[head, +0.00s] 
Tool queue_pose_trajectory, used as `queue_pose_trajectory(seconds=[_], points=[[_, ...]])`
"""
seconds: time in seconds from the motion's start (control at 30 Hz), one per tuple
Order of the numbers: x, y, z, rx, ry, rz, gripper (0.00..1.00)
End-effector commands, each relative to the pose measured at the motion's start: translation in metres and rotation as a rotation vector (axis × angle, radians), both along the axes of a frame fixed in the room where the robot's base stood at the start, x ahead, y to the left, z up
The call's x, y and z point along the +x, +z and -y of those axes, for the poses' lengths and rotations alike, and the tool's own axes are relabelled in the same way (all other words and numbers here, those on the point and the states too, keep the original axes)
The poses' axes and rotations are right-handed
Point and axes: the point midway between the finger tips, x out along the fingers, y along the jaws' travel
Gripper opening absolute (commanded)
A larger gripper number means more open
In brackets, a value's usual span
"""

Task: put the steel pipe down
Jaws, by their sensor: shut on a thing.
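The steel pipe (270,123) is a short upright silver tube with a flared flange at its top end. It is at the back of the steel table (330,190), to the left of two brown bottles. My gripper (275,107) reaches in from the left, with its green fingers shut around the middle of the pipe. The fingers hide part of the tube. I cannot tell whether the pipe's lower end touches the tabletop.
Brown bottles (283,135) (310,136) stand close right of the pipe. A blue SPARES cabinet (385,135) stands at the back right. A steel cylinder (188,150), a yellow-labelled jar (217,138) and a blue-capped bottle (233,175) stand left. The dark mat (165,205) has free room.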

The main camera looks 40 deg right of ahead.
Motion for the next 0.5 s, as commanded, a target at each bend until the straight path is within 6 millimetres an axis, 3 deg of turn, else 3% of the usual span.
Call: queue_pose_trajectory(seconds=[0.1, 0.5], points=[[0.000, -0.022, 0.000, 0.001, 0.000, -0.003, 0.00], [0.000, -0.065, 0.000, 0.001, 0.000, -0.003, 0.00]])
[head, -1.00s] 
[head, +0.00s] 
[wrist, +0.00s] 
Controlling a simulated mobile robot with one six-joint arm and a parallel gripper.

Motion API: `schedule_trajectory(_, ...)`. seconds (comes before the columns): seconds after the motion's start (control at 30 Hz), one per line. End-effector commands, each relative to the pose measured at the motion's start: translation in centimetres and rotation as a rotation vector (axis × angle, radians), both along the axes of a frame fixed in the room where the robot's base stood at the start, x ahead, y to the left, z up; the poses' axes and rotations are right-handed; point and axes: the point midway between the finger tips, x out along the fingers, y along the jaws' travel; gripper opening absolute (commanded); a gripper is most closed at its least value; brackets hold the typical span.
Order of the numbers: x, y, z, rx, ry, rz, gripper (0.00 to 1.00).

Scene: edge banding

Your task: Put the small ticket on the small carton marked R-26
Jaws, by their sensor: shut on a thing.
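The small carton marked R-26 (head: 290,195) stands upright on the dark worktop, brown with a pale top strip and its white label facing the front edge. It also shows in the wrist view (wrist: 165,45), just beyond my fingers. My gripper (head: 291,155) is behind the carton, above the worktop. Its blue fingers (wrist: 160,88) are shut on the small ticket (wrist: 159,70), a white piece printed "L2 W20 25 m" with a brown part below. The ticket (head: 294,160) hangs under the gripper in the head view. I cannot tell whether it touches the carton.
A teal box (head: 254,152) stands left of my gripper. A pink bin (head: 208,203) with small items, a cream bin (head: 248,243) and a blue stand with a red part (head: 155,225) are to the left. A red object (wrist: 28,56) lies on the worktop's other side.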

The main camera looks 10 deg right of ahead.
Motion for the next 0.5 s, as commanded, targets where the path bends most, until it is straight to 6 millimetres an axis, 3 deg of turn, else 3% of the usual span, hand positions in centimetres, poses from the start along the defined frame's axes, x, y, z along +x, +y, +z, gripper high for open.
-=-=-=-=-
#### [PROBLEM TO SOLVE]
Each of the records should be retyped exactly.

#### [THE REPLY]
[head, +0.00s] 
Tool queue_pose_trajectory, used as `queue_pose_trajectory(seconds=[_], points=[[_, ...]])`
"""
seconds: time in seconds from the motion's start (control at 30 Hz), one per tuple
Order of the numbers: x, y, z, rx, ry, rz, gripper (0.00..1.00)
End-effector commands, each relative to the pose measured at the motion's start: translation in metres and rotation as a rotation vector (axis × angle, radians), both along the axes of a frame fixed in the room where the robot's base stood at the start, x ahead, y to the left, z up
The call's x, y and z point along the +x, +z and -y of those axes, for the poses' lengths and rotations alike, and the tool's own axes are relabelled in the same way (all other words and numbers here, those on the point and the states too, keep the original axes)
The poses' axes and rotations are right-handed
Point and axes: the point midway between the finger tips, x out along the fingers, y along the jaws' travel
Gripper opening absolute (commanded)
A larger gripper number means more open
In brackets, a value's usual span
"""

Task: put the steel pipe down
Jaws, by their sensor: shut on a thing.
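The steel pipe (270,123) is a short upright silver tube with a flared flange at its top end. It is at the back of the steel table (330,190), to the left of two brown bottles. My gripper (275,107) reaches in from the left, with its green fingers shut around the middle of the pipe. The fingers hide part of the tube. I cannot tell whether the pipe's lower end touches the tabletop.
Brown bottles (283,135) (310,136) stand close right of the pipe. A blue SPARES cabinet (385,135) stands at the back right. A steel cylinder (188,150), a yellow-labelled jar (217,138) and a blue-capped bottle (233,175) stand left. The dark mat (165,205) has free room.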

The main camera looks 40 deg right of ahead.
Motion for the next 0.5 s, as commanded, a target at each bend until the straight path is within 6 millimetres an axis, 3 deg of turn, else 3% of the usual span.
Call: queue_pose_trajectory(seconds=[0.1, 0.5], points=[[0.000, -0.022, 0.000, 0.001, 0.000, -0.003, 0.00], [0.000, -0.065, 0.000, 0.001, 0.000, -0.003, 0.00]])
[head, -1.00s] 
[head, +0.00s] 
[wrist, +0.00s] 
Controlling a simulated mobile robot with one six-joint arm and a parallel gripper.

Motion API: `schedule_trajectory(_, ...)`. seconds (comes before the columns): seconds after the motion's start (control at 30 Hz), one per line. End-effector commands, each relative to the pose measured at the motion's start: translation in centimetres and rotation as a rotation vector (axis × angle, radians), both along the axes of a frame fixed in the room where the robot's base stood at the start, x ahead, y to the left, z up; the poses' axes and rotations are right-handed; point and axes: the point midway between the finger tips, x out along the fingers, y along the jaws' travel; gripper opening absolute (commanded); a gripper is most closed at its least value; brackets hold the typical span.
Order of the numbers: x, y, z, rx, ry, rz, gripper (0.00 to 1.00).

Scene: edge banding

Your task: Put the small ticket on the small carton marked R-26
Jaws, by their sensor: shut on a thing.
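The small carton marked R-26 (head: 290,195) stands upright on the dark worktop, brown with a pale top strip and its white label facing the front edge. It also shows in the wrist view (wrist: 165,45), just beyond my fingers. My gripper (head: 291,155) is behind the carton, above the worktop. Its blue fingers (wrist: 160,88) are shut on the small ticket (wrist: 159,70), a white piece printed "L2 W20 25 m" with a brown part below. The ticket (head: 294,160) hangs under the gripper in the head view. I cannot tell whether it touches the carton.
A teal box (head: 254,152) stands left of my gripper. A pink bin (head: 208,203) with small items, a cream bin (head: 248,243) and a blue stand with a red part (head: 155,225) are to the left. A red object (wrist: 28,56) lies on the worktop's other side.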

The main camera looks 10 deg right of ahead.
Motion for the next 0.5 s, as commanded, targets where the path bends most, until it is straight to 6 millimetres an axis, 3 deg of turn, else 3% of the usual span, hand positions in centimetres, poses from the start along the defined frame's axes, x, y, z along +x, +y, +z, gripper high for open.

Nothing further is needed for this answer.